WORK TO DO: Report the count of lines where the string "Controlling" appears, and nothing else.

::: TASK INPUT :::

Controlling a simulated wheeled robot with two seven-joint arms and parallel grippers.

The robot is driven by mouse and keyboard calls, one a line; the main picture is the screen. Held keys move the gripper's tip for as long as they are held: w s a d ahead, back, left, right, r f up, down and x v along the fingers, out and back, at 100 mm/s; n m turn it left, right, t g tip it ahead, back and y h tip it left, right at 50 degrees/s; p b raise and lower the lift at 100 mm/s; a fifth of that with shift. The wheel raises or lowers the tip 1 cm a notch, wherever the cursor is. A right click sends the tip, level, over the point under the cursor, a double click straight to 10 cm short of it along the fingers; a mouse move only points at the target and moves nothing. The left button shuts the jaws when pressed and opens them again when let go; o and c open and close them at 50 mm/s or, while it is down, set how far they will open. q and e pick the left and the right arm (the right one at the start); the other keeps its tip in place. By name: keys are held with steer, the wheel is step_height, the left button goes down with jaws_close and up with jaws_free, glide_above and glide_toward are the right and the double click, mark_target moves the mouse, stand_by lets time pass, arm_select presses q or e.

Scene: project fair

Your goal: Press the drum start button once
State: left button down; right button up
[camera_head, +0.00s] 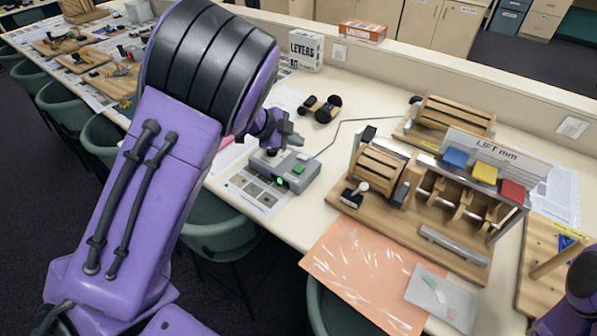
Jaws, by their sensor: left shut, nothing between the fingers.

:::
::: TASK INPUT :::

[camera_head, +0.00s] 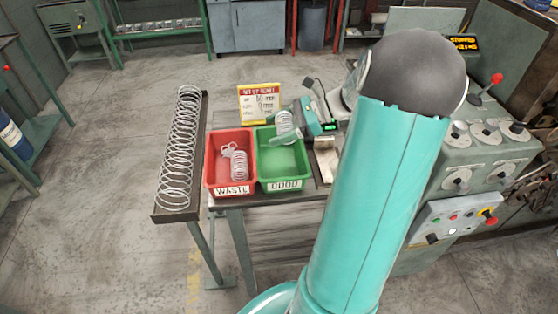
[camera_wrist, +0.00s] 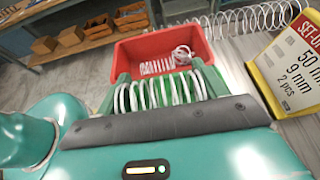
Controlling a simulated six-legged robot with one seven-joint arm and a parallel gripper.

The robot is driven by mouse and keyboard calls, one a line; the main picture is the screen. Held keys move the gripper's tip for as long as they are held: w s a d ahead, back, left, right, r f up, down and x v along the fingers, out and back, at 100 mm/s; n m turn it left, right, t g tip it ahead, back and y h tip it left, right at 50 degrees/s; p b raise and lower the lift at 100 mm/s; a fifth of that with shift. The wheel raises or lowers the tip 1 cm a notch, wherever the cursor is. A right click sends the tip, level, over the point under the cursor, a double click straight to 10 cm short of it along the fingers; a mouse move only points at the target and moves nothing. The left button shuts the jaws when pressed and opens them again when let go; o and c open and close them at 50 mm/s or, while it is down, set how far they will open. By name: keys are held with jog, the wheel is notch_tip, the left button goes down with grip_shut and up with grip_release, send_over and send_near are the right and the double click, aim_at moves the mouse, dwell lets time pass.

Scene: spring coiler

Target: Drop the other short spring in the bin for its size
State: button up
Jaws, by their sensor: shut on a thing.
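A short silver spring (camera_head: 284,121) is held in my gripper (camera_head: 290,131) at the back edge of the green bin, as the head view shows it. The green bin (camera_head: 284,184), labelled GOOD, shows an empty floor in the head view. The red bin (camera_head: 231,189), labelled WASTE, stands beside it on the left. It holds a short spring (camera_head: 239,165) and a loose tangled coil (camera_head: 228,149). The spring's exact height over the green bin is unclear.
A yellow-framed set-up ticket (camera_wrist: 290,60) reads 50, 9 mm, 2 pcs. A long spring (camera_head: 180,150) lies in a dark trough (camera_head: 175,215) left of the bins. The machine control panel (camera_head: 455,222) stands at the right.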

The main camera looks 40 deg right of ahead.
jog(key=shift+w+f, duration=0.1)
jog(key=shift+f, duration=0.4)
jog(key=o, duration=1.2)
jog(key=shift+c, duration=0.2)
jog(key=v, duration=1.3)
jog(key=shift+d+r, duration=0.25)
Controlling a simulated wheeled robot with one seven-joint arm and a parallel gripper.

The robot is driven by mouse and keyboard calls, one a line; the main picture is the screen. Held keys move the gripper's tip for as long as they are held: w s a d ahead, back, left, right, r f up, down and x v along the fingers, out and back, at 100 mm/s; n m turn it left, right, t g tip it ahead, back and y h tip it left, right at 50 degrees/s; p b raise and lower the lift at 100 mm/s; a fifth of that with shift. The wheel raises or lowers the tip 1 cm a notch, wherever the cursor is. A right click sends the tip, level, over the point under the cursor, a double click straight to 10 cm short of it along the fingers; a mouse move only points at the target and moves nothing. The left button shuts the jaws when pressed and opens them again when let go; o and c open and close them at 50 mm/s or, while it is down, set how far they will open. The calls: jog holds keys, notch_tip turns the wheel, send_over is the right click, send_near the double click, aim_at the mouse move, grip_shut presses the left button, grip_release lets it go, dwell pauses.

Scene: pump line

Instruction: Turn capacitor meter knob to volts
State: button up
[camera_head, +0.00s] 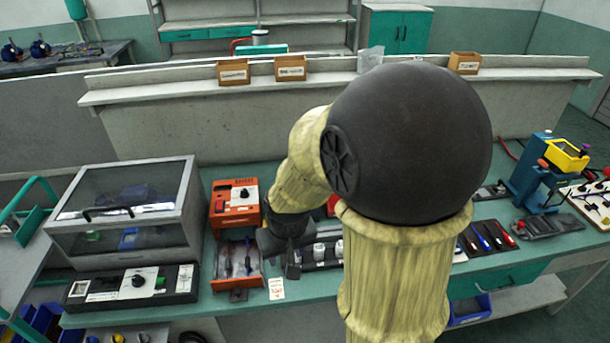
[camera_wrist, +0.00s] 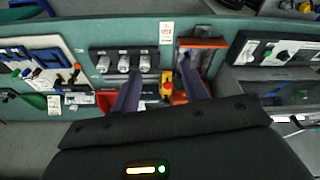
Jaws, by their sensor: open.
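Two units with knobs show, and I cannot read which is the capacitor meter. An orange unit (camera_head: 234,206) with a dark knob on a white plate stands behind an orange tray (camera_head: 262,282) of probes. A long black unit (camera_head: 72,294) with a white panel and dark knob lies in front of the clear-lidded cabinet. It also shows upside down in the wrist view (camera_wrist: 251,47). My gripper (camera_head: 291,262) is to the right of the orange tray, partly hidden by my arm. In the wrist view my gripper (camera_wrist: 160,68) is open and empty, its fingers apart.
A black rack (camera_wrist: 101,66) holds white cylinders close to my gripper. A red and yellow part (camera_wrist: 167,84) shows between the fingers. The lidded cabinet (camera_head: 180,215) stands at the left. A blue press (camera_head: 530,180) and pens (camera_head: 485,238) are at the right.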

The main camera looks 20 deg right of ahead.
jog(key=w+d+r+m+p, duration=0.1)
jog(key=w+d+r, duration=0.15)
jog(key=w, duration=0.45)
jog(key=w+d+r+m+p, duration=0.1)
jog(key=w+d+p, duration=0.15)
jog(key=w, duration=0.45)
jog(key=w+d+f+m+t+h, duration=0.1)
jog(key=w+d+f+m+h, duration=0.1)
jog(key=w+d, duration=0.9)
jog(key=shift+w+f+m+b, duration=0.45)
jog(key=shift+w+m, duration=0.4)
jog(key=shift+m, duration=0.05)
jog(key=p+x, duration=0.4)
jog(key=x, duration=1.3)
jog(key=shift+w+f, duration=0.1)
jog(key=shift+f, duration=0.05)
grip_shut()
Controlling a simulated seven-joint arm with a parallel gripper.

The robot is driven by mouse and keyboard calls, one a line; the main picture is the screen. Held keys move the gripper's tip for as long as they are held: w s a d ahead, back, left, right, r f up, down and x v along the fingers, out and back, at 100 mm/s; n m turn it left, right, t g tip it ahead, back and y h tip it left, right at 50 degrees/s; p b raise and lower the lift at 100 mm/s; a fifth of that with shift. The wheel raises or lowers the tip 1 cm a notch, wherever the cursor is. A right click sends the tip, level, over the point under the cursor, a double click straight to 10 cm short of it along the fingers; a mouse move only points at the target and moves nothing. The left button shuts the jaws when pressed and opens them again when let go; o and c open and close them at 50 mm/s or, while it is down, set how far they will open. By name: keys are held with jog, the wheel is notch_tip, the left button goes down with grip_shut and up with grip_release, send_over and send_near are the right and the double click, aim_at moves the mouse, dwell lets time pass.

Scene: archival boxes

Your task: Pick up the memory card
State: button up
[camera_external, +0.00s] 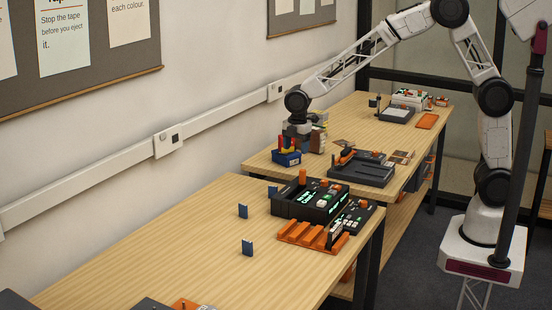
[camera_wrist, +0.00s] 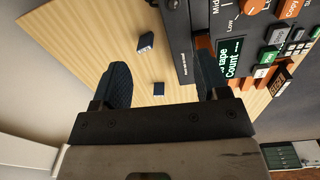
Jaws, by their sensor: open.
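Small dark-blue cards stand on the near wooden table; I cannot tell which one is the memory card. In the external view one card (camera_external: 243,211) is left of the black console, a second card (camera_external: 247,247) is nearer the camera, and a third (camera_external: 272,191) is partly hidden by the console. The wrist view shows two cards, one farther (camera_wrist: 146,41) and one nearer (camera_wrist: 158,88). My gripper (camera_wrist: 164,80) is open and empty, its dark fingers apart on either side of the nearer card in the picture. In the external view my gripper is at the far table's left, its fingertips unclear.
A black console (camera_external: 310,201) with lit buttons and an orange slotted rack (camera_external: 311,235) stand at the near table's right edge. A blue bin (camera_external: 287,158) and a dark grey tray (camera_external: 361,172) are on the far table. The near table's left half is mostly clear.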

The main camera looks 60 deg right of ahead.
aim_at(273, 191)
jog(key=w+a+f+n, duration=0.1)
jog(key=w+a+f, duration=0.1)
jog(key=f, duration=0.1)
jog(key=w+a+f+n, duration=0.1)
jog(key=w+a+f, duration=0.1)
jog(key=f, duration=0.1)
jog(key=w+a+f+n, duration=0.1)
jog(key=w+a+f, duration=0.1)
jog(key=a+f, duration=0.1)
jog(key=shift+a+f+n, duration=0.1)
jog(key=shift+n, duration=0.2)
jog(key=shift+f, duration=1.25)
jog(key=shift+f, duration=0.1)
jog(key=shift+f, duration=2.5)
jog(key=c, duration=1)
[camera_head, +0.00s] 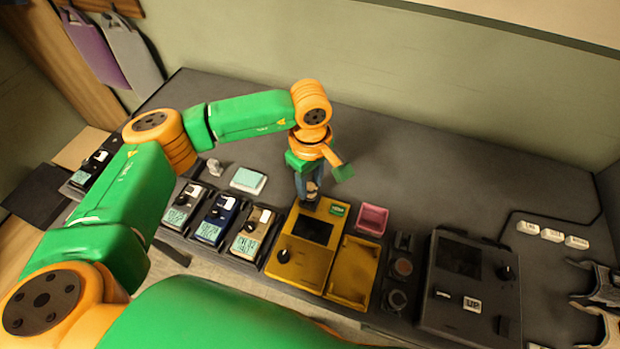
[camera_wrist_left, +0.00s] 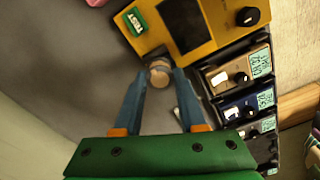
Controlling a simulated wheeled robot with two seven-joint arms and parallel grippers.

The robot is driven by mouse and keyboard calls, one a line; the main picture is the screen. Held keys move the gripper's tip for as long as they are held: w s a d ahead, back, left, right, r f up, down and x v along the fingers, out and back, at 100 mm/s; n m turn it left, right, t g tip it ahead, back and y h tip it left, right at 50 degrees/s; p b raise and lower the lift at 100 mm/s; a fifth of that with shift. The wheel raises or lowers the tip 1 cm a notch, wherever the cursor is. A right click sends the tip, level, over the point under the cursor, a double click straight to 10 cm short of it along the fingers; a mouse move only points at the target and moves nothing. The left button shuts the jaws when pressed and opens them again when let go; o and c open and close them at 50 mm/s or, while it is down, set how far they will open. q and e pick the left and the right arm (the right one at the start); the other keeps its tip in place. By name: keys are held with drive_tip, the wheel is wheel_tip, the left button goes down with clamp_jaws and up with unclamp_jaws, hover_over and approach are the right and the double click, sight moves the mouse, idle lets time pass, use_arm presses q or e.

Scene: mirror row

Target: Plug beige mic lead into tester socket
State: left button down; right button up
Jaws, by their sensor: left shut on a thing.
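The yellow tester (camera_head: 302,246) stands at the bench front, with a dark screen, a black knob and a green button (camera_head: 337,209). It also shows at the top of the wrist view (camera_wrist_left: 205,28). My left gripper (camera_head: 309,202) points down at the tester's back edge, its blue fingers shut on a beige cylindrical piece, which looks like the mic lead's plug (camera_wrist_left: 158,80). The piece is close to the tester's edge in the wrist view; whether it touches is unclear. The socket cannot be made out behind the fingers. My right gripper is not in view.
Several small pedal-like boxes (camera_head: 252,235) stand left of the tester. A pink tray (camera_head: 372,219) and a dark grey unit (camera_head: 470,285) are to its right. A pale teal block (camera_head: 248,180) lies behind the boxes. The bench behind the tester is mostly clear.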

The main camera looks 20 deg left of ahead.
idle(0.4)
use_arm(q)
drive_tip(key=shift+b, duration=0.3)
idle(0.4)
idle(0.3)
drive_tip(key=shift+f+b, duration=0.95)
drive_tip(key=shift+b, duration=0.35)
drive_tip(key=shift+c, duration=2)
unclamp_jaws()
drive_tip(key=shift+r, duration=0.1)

:::

FINISHED ANSWER: 5